What this task involves => From the entries below, copy every line where the string "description" appears.
○ ○ ○ ○
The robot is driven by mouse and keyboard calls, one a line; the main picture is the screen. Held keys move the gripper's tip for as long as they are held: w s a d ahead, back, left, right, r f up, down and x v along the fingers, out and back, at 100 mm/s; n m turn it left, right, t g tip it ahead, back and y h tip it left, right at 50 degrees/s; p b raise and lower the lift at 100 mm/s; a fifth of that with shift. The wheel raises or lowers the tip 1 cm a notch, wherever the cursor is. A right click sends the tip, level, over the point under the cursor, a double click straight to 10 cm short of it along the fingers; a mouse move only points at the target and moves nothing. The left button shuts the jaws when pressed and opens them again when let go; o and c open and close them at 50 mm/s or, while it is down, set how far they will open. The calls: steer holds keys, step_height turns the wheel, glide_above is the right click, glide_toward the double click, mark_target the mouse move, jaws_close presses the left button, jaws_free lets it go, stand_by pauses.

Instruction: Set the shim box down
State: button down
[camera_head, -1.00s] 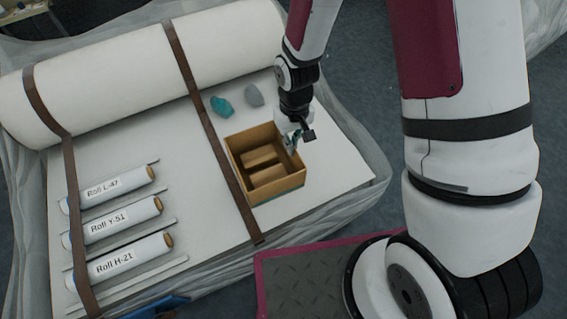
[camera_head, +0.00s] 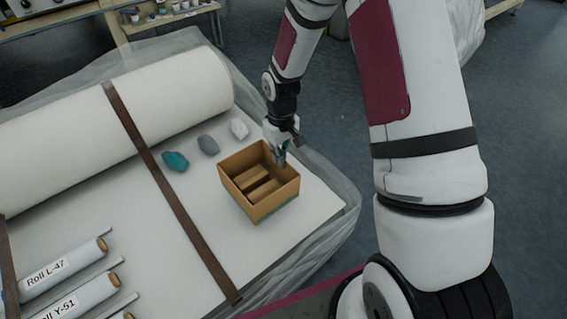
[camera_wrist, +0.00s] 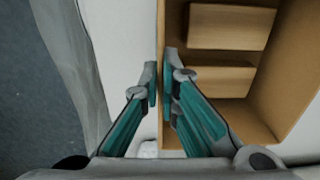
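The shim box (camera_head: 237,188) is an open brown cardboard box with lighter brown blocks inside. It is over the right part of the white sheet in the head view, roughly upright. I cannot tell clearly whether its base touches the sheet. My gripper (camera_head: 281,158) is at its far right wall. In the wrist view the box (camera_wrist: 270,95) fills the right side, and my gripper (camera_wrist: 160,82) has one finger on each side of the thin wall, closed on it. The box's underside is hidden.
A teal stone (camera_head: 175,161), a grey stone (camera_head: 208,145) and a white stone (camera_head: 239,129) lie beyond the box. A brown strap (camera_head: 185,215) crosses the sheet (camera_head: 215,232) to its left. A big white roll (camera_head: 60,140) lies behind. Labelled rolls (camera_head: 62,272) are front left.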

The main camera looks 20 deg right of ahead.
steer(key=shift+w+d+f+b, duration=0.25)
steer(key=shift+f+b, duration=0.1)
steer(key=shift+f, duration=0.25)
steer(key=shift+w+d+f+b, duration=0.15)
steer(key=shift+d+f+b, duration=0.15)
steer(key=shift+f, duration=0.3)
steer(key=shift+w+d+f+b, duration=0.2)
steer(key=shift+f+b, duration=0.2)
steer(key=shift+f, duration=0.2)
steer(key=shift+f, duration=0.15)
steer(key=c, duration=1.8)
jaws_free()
○ ○ ○ ○
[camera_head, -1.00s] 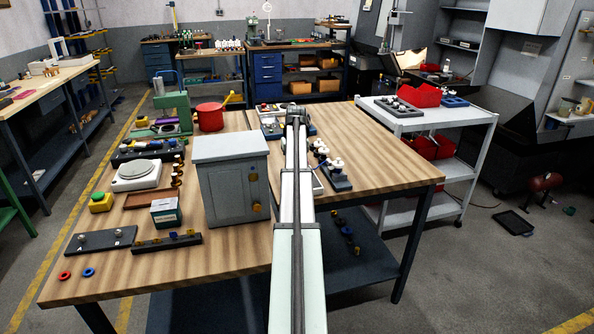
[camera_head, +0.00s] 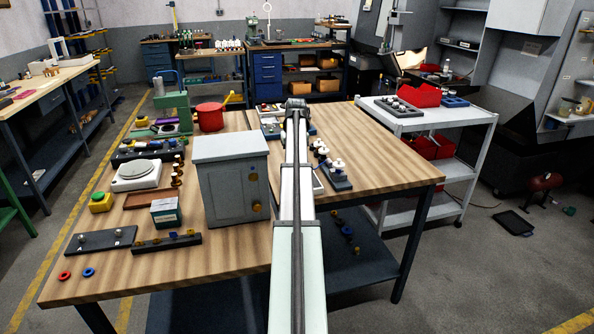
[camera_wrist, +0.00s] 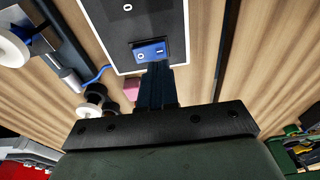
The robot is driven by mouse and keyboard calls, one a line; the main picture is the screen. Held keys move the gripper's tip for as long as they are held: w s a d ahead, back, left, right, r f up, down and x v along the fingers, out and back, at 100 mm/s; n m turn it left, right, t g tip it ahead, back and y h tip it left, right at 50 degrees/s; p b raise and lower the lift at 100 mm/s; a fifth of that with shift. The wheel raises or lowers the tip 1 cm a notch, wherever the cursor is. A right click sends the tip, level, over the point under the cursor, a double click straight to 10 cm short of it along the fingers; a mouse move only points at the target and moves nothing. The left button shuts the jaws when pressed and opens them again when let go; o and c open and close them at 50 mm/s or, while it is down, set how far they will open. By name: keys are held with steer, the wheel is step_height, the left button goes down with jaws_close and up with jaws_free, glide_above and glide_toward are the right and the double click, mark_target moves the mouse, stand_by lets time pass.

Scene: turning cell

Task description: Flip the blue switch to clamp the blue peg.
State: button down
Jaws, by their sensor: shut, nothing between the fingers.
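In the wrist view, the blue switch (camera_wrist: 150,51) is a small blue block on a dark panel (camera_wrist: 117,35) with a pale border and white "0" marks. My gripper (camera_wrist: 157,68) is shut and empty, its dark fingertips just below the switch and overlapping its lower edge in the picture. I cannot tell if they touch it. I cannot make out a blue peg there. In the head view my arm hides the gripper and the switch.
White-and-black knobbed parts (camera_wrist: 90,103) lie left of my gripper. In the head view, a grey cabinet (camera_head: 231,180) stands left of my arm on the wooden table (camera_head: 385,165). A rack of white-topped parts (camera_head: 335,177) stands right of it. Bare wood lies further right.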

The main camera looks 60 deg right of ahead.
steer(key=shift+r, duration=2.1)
○ ○ ○ ○
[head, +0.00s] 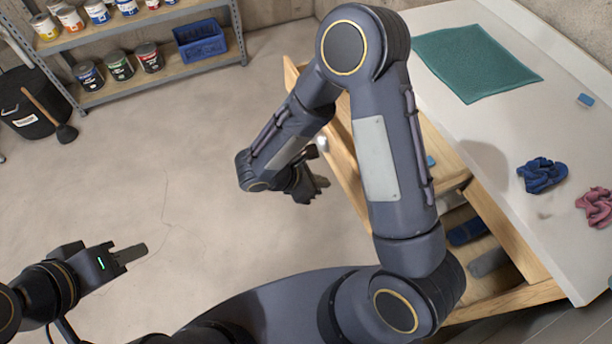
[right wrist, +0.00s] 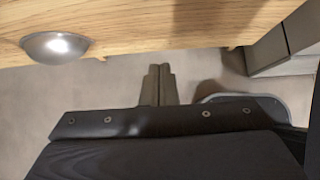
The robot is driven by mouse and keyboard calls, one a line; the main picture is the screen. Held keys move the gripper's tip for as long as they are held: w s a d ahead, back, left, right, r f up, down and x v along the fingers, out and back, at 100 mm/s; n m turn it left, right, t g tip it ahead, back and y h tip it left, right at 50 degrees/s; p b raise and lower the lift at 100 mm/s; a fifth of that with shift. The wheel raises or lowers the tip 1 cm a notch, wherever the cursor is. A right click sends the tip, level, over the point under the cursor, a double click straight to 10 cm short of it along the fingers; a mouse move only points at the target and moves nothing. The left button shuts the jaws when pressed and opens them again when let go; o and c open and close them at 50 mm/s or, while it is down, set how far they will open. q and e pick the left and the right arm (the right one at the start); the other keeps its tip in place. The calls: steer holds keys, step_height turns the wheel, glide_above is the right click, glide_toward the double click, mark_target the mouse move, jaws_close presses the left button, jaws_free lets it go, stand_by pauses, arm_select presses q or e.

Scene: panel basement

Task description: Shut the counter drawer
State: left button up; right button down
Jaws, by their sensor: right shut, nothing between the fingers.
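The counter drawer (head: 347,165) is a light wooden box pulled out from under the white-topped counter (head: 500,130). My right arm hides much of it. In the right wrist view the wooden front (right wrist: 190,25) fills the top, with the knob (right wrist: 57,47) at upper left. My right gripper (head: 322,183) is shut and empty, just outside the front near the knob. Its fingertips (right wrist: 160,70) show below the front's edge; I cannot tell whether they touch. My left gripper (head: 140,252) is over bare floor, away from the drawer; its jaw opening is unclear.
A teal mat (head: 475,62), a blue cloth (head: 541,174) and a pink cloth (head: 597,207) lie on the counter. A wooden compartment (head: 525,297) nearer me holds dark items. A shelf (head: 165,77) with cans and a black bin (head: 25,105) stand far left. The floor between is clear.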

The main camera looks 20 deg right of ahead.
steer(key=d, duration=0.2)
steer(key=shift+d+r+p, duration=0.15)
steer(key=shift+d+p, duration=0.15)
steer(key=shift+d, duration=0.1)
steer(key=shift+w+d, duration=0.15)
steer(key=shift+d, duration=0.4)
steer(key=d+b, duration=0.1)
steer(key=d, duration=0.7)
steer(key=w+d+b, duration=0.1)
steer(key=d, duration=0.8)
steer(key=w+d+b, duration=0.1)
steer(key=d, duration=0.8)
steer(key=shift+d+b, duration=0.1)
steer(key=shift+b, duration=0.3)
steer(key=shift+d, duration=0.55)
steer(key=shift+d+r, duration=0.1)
○ ○ ○ ○
Result of the exercise =>
Task description: Flip the blue switch to clamp the blue peg.
Task description: Shut the counter drawer

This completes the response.